Not all of today’s privacy nightmares have simple regulatory solutions. But privacy groups have argued for years that there are obvious ways to start improving the situation. A long-standing wish list from a coalition that includes EPIC, PIRG and others proposes the creation of a new independent federal data protection agency, as well as a private right of action that would allow individuals to sue for violations of privacy laws. One of the latest proposals is the Data Justice Act, a model piece of legislation outlined last month by a group of researchers at NYU Law. It aims to limit the state’s collection and use of our deep digital footprints, with the goal of redefining personal data “not as information that the state can freely access, but as something that is inherently ours.”

With many digital technologies, time probably cannot be turned back – and in many cases, people would not want to. But it’s time for more lawmakers to take the risks these technologies create seriously and decide they’re worth fighting back against.

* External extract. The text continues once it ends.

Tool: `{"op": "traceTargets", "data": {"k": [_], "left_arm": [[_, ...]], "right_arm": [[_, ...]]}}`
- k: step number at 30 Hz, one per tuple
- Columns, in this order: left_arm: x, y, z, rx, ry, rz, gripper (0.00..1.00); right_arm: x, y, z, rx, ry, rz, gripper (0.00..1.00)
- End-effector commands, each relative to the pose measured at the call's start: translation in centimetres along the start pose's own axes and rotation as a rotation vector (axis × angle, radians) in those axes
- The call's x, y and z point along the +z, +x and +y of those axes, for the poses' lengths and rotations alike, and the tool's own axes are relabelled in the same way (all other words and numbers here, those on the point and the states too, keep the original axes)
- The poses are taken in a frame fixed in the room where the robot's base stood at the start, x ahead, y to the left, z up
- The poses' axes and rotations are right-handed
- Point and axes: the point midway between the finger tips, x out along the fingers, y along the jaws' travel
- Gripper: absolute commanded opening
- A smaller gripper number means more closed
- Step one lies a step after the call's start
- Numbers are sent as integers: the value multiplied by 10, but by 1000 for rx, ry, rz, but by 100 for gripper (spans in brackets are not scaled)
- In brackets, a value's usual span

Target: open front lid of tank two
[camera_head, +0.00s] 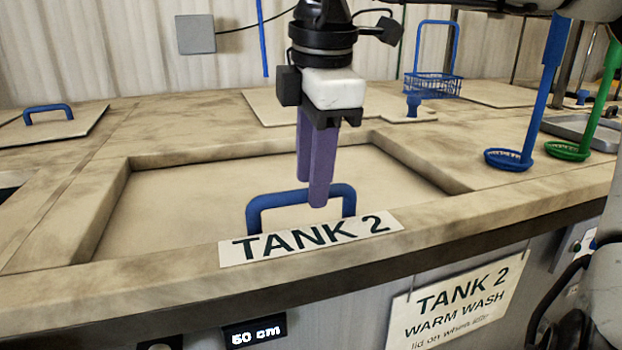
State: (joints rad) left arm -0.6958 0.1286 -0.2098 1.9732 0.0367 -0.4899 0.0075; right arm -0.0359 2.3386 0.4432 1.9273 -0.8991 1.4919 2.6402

  • In many ways, governments around the world are actually turning back on privacy, thanks to the rise of online age-gating. In the US, the Supreme Court has already approved age verification for sites with a large amount of adult content. Now, several states have passed laws requiring this for basically every app on your phone, a policy the Supreme Court is likely to consider sometime this year.
  • Virtually every issue in tech regulation is intertwined, so technology monopolies also exacerbate privacy problems by limiting competition and concentrating information in a few places where it can be used. (That’s another issue that Congress has addressed but failed to follow through on.) Laws also don’t work unless the government fairly enforces them, so the Trump administration’s era of gangster tech regulation must end.
  • One of the easiest cries for privacy in recent years is to “ban facial recognition” – it’s not usually allowed to be used by government and law enforcement, but there’s a push to limit its deployment in private and on smart glasses.